### EXERCISE REQUIREMENTS
Find the string "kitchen" in the listing and report every line that has it.
== MATERIAL FOR THIS TASK
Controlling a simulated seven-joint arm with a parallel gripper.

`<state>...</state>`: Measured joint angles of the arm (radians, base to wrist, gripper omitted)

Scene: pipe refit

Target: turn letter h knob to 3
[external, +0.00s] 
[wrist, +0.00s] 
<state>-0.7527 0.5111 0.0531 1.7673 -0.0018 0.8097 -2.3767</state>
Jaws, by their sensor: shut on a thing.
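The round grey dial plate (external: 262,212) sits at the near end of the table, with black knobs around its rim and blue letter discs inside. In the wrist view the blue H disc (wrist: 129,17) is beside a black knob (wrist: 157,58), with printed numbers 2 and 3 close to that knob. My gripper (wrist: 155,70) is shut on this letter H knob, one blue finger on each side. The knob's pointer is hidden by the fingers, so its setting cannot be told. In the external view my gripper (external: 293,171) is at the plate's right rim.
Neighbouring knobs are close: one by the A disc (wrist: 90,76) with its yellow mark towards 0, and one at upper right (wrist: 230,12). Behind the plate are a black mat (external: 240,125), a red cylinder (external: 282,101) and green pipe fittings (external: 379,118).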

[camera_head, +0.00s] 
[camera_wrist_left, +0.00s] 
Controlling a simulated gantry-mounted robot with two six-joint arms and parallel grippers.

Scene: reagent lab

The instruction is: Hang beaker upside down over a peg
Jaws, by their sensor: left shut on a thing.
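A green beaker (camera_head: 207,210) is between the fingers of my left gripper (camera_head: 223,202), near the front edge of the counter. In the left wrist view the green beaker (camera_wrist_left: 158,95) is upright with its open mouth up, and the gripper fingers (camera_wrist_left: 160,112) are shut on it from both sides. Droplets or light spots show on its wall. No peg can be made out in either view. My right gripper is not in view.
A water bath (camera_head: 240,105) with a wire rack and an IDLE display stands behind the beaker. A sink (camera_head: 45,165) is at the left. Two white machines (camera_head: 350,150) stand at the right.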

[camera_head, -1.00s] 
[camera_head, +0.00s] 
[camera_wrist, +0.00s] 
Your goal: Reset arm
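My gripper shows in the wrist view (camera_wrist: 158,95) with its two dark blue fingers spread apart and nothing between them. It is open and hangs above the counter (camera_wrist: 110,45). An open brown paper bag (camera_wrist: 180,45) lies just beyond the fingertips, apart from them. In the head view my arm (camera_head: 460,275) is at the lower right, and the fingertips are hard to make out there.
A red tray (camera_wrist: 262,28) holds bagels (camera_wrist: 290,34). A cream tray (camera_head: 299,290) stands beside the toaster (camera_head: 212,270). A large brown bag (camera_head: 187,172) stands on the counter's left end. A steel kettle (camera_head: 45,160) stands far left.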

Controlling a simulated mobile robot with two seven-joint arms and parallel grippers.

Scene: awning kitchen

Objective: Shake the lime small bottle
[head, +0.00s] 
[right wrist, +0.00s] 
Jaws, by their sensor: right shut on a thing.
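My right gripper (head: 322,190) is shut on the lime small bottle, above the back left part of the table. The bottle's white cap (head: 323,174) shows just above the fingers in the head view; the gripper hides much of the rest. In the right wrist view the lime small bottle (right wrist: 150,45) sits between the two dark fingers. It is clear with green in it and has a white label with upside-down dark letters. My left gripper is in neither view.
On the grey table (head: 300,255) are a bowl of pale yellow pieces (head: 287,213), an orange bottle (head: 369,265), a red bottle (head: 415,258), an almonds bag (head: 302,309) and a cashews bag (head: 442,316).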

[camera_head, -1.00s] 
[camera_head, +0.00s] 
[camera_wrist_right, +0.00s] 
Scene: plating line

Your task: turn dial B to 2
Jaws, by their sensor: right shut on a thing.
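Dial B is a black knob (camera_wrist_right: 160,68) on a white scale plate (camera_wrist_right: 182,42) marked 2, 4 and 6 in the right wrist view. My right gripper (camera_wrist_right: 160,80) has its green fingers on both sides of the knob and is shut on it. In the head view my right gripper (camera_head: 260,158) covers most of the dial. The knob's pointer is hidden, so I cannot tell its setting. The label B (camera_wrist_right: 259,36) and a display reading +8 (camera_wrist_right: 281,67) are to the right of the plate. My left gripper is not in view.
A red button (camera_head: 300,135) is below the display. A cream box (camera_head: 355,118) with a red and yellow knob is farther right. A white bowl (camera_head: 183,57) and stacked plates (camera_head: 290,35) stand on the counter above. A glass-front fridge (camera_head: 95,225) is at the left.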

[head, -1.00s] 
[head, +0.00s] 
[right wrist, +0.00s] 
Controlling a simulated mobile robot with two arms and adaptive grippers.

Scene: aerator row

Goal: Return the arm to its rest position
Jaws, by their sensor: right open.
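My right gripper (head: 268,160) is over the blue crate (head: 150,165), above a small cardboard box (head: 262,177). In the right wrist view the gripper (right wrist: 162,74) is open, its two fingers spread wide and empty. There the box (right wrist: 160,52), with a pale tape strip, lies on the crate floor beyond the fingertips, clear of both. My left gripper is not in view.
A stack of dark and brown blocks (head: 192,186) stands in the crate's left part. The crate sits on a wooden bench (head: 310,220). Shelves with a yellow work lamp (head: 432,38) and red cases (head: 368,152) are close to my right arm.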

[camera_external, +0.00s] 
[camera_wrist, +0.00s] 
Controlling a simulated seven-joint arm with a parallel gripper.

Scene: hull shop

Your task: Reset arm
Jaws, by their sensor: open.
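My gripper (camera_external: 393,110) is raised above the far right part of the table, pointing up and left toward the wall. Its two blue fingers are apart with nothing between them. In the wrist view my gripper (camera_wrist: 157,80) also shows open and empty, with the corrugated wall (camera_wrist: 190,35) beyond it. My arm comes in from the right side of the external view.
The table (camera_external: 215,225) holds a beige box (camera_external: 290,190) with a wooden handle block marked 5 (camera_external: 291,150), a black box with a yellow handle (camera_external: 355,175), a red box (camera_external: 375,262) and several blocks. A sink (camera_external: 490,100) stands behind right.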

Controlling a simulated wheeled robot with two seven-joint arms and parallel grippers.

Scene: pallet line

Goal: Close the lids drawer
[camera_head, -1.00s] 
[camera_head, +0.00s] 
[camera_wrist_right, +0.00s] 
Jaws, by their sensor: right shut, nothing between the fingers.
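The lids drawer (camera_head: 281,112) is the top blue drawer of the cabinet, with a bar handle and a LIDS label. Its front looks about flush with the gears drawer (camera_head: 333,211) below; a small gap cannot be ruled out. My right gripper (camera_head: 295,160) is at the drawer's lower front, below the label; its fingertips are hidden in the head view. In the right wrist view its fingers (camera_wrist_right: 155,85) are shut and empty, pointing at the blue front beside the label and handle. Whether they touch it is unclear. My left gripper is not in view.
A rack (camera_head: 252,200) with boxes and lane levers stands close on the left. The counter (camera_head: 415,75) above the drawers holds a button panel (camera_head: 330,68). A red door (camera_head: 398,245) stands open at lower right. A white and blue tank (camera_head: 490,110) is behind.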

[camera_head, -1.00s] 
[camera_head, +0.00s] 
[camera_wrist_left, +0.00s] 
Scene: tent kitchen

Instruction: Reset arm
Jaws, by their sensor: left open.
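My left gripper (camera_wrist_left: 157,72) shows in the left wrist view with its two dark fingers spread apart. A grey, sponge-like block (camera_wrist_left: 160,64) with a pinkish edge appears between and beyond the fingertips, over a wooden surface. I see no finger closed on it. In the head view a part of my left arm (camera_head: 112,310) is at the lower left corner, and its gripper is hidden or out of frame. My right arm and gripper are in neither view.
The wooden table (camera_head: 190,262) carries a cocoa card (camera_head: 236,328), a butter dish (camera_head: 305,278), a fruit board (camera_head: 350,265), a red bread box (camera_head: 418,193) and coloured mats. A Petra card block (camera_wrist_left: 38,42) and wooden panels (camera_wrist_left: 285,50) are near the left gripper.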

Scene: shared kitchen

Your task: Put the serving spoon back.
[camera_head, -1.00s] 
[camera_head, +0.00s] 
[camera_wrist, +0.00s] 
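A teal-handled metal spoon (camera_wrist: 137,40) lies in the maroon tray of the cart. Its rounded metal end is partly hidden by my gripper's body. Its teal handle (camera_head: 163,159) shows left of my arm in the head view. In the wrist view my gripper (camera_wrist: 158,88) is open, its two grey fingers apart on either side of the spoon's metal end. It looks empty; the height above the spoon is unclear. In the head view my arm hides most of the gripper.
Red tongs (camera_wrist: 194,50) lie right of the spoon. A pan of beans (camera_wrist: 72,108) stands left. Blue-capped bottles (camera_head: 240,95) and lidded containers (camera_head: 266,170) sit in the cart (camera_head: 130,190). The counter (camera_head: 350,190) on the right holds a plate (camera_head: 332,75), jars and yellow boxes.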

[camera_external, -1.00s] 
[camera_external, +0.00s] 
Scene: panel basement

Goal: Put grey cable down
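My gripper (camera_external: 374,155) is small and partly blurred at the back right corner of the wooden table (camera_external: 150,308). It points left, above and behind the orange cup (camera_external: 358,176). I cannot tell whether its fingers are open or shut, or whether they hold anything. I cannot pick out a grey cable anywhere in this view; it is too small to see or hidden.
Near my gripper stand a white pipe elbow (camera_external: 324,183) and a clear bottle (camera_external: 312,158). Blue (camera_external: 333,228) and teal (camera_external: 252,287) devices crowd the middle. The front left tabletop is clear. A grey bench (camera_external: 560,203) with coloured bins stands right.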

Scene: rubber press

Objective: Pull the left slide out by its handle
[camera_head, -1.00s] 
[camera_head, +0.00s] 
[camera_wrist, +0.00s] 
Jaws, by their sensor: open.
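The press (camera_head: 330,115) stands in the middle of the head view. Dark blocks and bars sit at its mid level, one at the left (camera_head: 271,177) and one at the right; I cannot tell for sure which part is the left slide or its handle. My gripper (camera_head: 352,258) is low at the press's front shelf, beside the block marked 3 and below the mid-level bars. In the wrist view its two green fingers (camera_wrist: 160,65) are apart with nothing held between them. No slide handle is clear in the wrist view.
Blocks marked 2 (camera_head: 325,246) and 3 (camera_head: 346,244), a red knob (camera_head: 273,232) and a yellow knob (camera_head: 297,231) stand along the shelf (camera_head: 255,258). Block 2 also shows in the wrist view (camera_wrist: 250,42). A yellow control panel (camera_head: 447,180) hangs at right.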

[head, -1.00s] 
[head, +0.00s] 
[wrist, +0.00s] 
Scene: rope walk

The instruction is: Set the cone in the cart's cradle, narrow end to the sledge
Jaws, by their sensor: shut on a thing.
====
### RESPONSE BELOW
Scene: awning kitchen
Scene: tent kitchen
Scene: shared kitchen

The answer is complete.